GALWAY, IRELAND – A man who died had “spontaneously combusted” in his home.
Michael Faherty, a 76-year-old retiree in Galway, died at his home at Clareview Park on December 22, 2010 in circumstances that had baffled investigators.
An Irish coroner, Dr. Ciaran McLoughlin, has now officially ruled Faherty’s death “caused by spontaneous combustion.”
It is believed to be the first case of its kind in Ireland.
Here’s Dr. Ciaran McLoughlin leaving his office after telling the press about the spontaneous combustion of Faherty:
Deaths attributed by some to “spontaneous combustion” occur when a living human body is burned without an apparent external source of ignition.

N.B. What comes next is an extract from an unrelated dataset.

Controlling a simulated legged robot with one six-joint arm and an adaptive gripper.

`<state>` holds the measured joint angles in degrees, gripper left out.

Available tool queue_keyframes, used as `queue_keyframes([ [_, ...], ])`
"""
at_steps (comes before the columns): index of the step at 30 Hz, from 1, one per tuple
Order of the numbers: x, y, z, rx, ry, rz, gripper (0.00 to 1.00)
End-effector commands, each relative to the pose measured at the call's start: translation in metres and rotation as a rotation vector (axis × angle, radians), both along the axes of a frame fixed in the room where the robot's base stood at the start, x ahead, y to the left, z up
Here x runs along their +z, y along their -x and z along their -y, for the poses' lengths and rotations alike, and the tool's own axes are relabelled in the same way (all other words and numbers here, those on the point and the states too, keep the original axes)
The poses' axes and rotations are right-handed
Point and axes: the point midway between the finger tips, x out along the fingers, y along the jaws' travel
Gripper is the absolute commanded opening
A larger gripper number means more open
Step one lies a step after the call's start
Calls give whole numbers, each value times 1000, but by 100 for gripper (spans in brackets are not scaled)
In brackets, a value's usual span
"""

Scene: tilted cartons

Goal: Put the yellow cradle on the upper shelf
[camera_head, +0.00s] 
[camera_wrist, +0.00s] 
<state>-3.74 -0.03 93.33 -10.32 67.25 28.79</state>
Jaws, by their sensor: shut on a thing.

Typically police or fire investigators find burned corpses but no burned furniture.
An inquest in Galway on Thursday heard how investigators had been baffled as to the cause of Mr Faherty’s death.
Forensic experts found that a fire in the fireplace of the sitting room where the badly burnt body was found, had not been the cause of the blaze that killed Mr. Faherty.
The court was told that no trace of an accelerant had been found and there had been nothing to suggest foul play.
The court heard Mr. Faherty had been found lying on his back with his head closest to an open fireplace.
Here’s Faherty’s fireplace:
The fire had been confined to the sitting room. The only damage was to the body, which was totally burnt, the ceiling above him and the floor underneath him.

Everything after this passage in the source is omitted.